I’m creating a package which interfaces to a C library with C structs, and implements all the operator overloading for these structs. For example it looks a bit like
mutable struct MyStruct
t::Ptr{CStruct}
# Constructor/finalizer not shown for brevity
end
function f(x)
return log(1+x)*1/sin(exp(x))
end
t = MyStruct()
a = f(t)
Currently, the operators are overloaded so that a new MyStruct
is created for each operator output (e.g. for +(t1::MyStruct, t2::MyStruct)
, new memory is malloc-ed in C holding the return struct). I’ve implemented the finalizer for MyStruct
so that the memory is freed when the resulting variable goes out of scope. This works, however it is slow because the memory for each struct is not compact for every temporary evaluated in the expression. For example, with log(1+x)*1/sin(exp(x))
, the result 1+x
creates a new MyStruct
on the heap, then result log(1+x)
makes another new MyStruct
on the heap, etc). The C code includes a permanent array of preallocated structs I should be using for the temporaries in the expressions, to minimize cache misses in the evaluation of an expression. Preliminary testing with this shows a significant speedup.

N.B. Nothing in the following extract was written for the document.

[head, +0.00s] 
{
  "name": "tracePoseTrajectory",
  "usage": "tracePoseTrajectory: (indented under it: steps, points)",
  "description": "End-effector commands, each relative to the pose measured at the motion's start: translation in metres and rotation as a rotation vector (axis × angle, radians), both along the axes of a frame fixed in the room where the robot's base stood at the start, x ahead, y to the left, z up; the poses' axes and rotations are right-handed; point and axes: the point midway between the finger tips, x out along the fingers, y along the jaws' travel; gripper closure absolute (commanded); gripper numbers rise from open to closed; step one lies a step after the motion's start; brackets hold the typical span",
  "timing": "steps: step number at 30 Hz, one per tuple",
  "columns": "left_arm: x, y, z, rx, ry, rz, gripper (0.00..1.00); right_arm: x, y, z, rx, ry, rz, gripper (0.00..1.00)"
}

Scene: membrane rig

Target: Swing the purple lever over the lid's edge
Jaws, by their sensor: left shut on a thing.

The problem is that, I need to be able to distinguish between the temporaries stored in a preallocated buffer, and heap allocated memory which follows the Julia garbage collection/is stored in local variables. Currently there is a C++ interface of this C package, where the operators are overloaded so that they all return a separate temporary type. Then the assignment operator =
is overloaded in the C++ so that at the end of the expression evaluation, the temporary type is copied to a heap allocated struct.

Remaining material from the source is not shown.